Porque Berni o los tipos como Berni, van en autos blindados, en helicópteros, con custodias, con aparatos partidarios (como ayer), y bajan en los lugares «de conflicto», rodeado de cámaras de TV. Y se paran frente a la situación, generalmente después de que ocurrieron los hechos, y miran, creyendo que sus miradas o sus presencias, son capaces de fulminar al otro. De reducirlo. De ponerle freno al dolor, al grito, a la protesta que produce, por ejemplo, una muerte.
Y ayer, la realidad le dió una trompada. Porque lejos de calmar, su presencia irritó.
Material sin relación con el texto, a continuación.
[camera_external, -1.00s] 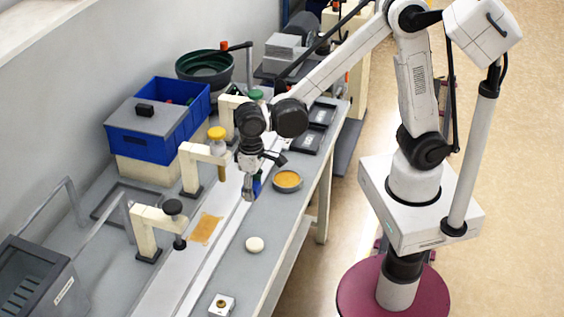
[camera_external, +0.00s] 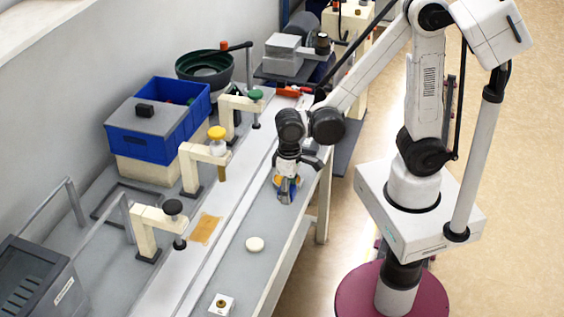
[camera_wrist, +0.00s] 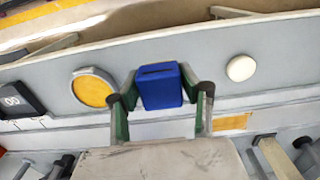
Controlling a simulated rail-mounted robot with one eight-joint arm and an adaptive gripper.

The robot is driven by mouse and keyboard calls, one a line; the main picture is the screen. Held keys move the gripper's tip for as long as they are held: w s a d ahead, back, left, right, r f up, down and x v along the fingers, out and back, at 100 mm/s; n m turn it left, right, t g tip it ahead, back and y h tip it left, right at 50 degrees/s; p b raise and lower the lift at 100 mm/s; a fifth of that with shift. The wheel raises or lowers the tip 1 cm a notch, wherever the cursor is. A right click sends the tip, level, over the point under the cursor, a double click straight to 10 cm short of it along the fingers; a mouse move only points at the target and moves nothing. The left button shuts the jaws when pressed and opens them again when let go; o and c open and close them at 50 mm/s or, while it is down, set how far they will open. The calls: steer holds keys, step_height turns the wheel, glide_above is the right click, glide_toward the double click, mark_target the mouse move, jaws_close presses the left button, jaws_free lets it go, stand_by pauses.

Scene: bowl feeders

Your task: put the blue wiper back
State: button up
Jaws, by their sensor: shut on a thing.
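The blue wiper (camera_wrist: 160,86) is a small blue block with a dark slot on its upper edge. My gripper (camera_wrist: 161,94) is shut on it, with a finger on each side. In the external view the wiper (camera_external: 287,190) hangs below my gripper (camera_external: 288,178), over the right part of the table. It overlaps the round dish with the orange-yellow inside, which is mostly hidden there. In the wrist view that dish (camera_wrist: 94,88) lies just left of the wiper. I cannot tell how high the wiper is above the table.
A white round disc (camera_external: 255,244) lies on the table, with a small white button box (camera_external: 221,305) nearer the front. An orange-brown patch (camera_external: 207,229) lies on the white strip. Cream posts with yellow (camera_external: 217,133), green (camera_external: 256,95) and black (camera_external: 173,207) knobs stand along it. Blue bins (camera_external: 185,108) stand behind.

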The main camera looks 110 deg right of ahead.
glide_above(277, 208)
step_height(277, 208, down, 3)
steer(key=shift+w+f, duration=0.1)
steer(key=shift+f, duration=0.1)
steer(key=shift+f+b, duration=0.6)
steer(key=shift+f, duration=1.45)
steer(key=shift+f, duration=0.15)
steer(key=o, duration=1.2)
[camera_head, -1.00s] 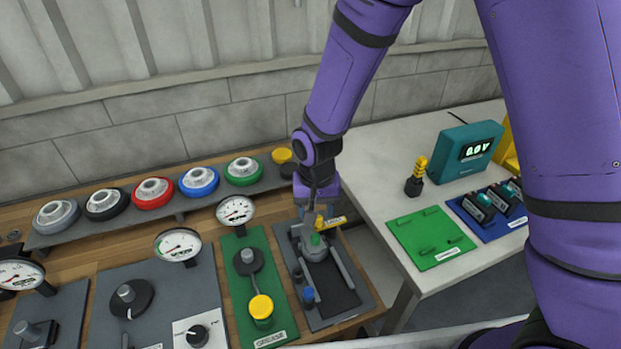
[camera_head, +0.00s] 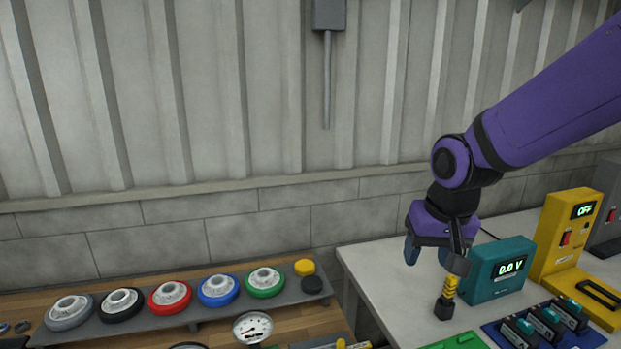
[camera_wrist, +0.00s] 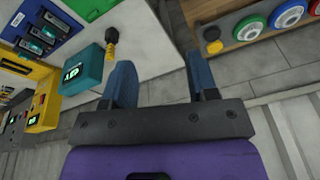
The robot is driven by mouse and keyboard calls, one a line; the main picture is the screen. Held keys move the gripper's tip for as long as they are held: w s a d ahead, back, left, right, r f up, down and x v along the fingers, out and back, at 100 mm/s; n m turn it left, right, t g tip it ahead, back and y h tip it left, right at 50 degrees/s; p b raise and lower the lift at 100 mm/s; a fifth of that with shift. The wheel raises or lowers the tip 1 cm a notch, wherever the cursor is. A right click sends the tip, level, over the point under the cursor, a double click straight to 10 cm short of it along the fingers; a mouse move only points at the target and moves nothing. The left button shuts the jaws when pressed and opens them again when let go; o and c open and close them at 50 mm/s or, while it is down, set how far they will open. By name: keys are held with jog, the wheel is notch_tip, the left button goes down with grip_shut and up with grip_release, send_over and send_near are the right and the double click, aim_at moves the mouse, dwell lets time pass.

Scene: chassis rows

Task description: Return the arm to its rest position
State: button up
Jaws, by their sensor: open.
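My gripper (camera_head: 428,252) hangs from my purple arm above the left part of the white table, in front of the wall. In the wrist view its two blue fingers (camera_wrist: 158,88) stand wide apart with nothing between them. In the head view one finger shows at the left, and the other is partly hidden by the wrist.
A teal meter (camera_head: 498,270) reading 0.0 V stands right of the probe. A yellow unit (camera_head: 568,235) reading OFF is farther right. A grey rack (camera_head: 200,312) with several coloured round parts lies on the wooden bench at left. Space above the bench is clear.

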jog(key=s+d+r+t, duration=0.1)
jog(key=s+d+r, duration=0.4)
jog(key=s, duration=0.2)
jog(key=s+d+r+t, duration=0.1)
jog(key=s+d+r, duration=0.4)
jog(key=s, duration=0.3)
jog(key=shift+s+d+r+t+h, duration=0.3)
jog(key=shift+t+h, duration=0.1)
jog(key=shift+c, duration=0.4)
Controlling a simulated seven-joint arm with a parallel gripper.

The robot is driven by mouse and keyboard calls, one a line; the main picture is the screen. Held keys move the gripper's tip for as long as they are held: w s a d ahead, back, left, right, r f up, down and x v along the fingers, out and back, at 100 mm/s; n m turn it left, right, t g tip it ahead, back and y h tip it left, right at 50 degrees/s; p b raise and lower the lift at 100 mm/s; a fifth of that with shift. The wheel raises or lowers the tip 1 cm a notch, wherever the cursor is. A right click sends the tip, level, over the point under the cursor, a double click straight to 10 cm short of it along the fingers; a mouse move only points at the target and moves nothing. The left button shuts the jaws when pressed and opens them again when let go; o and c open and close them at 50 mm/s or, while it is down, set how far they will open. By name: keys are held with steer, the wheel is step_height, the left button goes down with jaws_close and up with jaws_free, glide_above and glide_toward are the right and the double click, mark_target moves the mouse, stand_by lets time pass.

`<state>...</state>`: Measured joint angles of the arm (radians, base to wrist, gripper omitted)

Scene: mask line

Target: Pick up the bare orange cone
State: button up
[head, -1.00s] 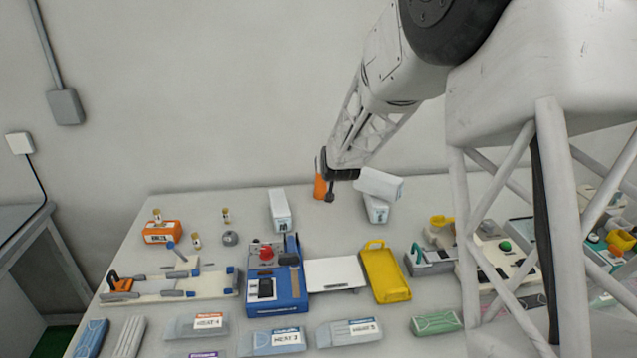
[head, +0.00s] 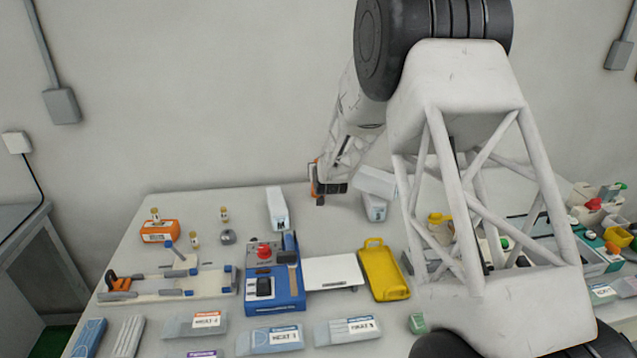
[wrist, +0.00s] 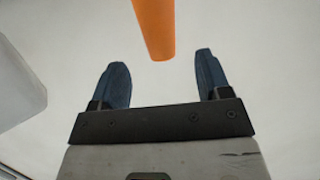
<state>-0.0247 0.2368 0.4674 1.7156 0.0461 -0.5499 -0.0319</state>
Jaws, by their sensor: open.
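The bare orange cone (wrist: 155,28) shows in the wrist view at the top centre, its lower end just beyond the fingertips and roughly in line with the gap between them. In the head view, a sliver of the orange cone (head: 312,176) shows at the back of the table, mostly hidden by my gripper (head: 321,197). In the wrist view my gripper (wrist: 161,70) is open, its two dark fingers spread apart with nothing between them. I cannot tell whether the cone touches anything.
A white box (head: 376,181) rests tilted on another white box (head: 374,207), just right of my gripper. Another white box (head: 277,209) stands to the left. The blue machine (head: 272,285) and yellow tray (head: 384,272) lie nearer.

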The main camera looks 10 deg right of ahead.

Porque él representa todo aquello que está fallando, le quepa o no a él, pero lo representa.
Representa al estado ausente, a las inversiones no hechas, a la falta de personal policial en las calles, a la incapacidad para ordenar a las fuerzas de seguridad. Y encima él sí representa a los bocones, a los provocadores, a los que nunca, jamás, dejan de usar cualquier situación para sacar ventaja. Para «posicionarse» frente al otro, con la convicción cada día más indisimulable, de que lo único que le importa o le termina importando es eso: posicionarse, seguir proyectando sus sueños de grandeza en el futuro.
Berni es la representación de la desconexión que tiene buena parte de la dirigencia política argentina, especialmente de la que gobierna, con el resto de los humanos, a los que debe darles respuestas. A los que les debe soluciones, y no postureos de macho del arrabal.
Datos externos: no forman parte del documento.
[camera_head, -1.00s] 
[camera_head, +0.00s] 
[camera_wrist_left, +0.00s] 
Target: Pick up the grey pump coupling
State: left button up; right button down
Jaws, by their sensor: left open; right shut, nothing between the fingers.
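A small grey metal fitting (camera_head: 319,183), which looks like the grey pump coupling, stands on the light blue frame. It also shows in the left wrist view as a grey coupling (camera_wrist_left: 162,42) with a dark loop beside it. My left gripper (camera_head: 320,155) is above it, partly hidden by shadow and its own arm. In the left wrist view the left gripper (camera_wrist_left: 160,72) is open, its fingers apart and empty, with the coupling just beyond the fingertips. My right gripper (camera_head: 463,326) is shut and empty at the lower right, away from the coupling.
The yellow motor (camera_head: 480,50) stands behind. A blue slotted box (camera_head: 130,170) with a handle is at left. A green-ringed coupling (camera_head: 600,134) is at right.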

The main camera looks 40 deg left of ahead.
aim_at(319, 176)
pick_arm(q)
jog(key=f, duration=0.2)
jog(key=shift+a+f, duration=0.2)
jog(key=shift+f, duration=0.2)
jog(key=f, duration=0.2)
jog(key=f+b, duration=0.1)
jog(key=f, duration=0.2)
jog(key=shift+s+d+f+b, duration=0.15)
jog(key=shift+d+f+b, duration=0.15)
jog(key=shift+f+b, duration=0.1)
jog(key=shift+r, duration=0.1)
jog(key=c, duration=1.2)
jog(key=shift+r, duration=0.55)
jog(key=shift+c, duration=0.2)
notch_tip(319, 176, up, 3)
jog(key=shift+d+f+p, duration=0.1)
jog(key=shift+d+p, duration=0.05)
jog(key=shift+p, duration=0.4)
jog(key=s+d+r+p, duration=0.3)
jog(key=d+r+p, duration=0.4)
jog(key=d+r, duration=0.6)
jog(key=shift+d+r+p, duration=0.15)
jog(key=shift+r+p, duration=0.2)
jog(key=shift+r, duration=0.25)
La piña o las piñas, que se comió Berni no son un repudio a él. Sino la continuidad de un proceso de degradación que se viene gestando en la sociedad argentina, en el que se mezclan el cansancio, la impotencia, la escasez económica y una enorme incertidumbre. Y la demostración de que la cooptación política de todas las estructuras gremiales y sociales, al principio puede servir para «contener» las protestas y los reclamos, pero que la realidad tarde o temprano termina superando esos cordones de protección y los rebalsa, produciendo situaciones anárquicas que sólo terminan siendo la puerta de entrada a situaciones aún más graves y conflictivas.
Lo que está fallando no es la gente expresando su hastío, sino la ausencia de políticas. Y desnuda una verdad que no por desmoralizante, requiere de una reacción inmediata de parte de quienes gobiernan: El Estado va desapareciendo en la vida cotidiana de la gente. Las dificultades del tipo común ya no soportan el corsé ni el maquillaje de la politica tradicional, ni las protecciones mediáticas.
La piña a Berni es una piña al corazón de un modo de hacer política: el modo demagógico de creer que lo gestual puede moderar algo del mal clima que ya domina las calles de todas las grandes ciudades del país.
Ya no hay espacio para guapos, ni para soberbios que miran al otro con una autoridad que ya no tienen.
La gente, que dice odiar a la politica, en realidad clama de manera urgente lo contrario: políticas públicas que les cambien la vida, que les permitan vivir con algo de tranquilidad a la calle, y un lugar en el mundo, desde donde puedan proyectar algún sueño.